Si Antunes hubiese accedido al pedido de Weber y los otros cinco jueces, la mayoría hubiese sido otra y el tribunal hubiese aprobado un cambio de jurisprudencia, lo que hubiese beneficiado a Lula. La presidenta del STF prometió discutir el tema más adelante y si cumple con su palabra, cuando lo haga y se declare inconstitucional la detención de un condenado en segunda instancia, el líder del PT podría volver a presentar un recurso y salir en libertad.
El abogado Antonio Carlos de Almeida Castro, uno de los penalistas más importantes de Brasilia conocido por su apodo, Kakay, no quiso esperar a que Antunes tome la iniciativa, y presentó hoy una cautelar para definir la constitucionalidad de la ejecución de una pena de cárcel con una condena de segunda instancia. La cautelar cayó en manos de Marco Aurélio Mello, uno de los jueces que defendió con más fuerza y argumentos el habeas corpus pedido por Lula, y si él lo decidiera, podría presentarla a votación en el pleno, lo que reavivaría las esperanzas del ex presidente.
Pero por ahora, la decisión de anoche del STF dio vía libre para que el trámite en segunda instancia concluya -Lula tiene hasta el próximo martes 10 de abril para presentar un último recurso ante el tribunal regional de segunda instancia que lo condenó en Porto Alegre y que seguramente lo rechazará sin mucha demora- y luego el juez de instrucción, Sérgio Moro, ordene su detención. Como el ex presidente tiene 72 podría intentar obtener prisión domiciliaria.
Para el PT, ni la decisión de anoche del STF ni una inminente detención evitarán que Lula sea candidato presidencial en las elecciones del 7 de octubre próximo. “El pueblo brasileño tiene derecho a votar por Lula, el candidato de la esperanza. El PT defenderá esta candidatura en las calles y en todas las instancias hasta las últimas consecuencias”, prometió la fuerza política en un comunicado publicado al mismo tiempo que en las calles de San Pablo -la ciudad que el ex presidente eligió para esperar el resultado de la votación judicial- sonaban bocinas y cacerolazos de celebración de sus opositores.
Esta parece ser la estrategia del PT para este año electoral, en el que hasta las elecciones están en duda para algunos influyentes analistas brasileños: presentar a Lula como candidato en agosto -el plazo vence el 15 de ese mes- y luego pelear hasta la última instancia de la justicia electoral, al mismo tiempo que continúan presentando recursos y apelaciones en la justicia penal. El 17 de septiembre, es decir, sólo tres semanas antes de los comicios, es la fecha máxima para que el Tribunal Superior Electoral apruebe las candidaturas. Según la ley conocida como Ficha Limpia y aprobada durante el gobierno de Rousseff, ningún político condenado en segunda instancia por corrupción puede presentarse a elecciones.

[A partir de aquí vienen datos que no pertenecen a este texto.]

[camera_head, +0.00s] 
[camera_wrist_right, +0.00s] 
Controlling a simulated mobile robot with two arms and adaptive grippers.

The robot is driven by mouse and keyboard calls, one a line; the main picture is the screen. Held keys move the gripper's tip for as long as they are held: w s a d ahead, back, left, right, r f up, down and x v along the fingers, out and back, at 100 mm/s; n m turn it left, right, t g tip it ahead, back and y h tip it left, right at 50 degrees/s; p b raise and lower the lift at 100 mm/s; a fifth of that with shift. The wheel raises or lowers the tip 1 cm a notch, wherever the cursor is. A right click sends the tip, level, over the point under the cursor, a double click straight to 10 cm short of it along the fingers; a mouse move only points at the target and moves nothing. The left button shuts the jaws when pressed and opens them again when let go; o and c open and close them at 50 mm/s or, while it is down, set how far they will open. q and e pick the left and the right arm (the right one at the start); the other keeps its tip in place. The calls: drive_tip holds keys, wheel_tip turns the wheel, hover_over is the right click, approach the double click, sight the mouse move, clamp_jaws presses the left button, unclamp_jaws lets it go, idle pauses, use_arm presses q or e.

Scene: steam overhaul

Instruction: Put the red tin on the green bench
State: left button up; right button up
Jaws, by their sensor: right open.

Sólo en la última instancia del Tribunal Superior Electoral, a 20 días de la primera vuelta presidencial, y si Lula es definitivamente proscripto, el PT aceptará pasar a un plan B, que sin dudas será embanderado por el propio ex presidente. Con tan poco tiempo por delante de campaña y con el pleno apoyo de toda la fuerza política, la esperanza del partido es que el nuevo delfín se apropie del 35% de intención de voto del ex mandatario y se ubique inequívocamente como el nuevo favorito.
La gran incógnita ya no es si Lula será candidato o no, sino si los poderes públicos y fácticos de Brasil permitirán que él o que uno de sus embanderados disputen unas elecciones libres y transparentes, las ganen y asuman la Presidencia. La secuencia de ataques al Estado de derecho parece imparable y cada vez gana más velocidad. Y cuanto más rápido y fuerte llegan los golpes más crece también la sensación de impunidad y el empoderamiento de sectores autoritarios y antidemocráticos que ya no disimulan su fuerza.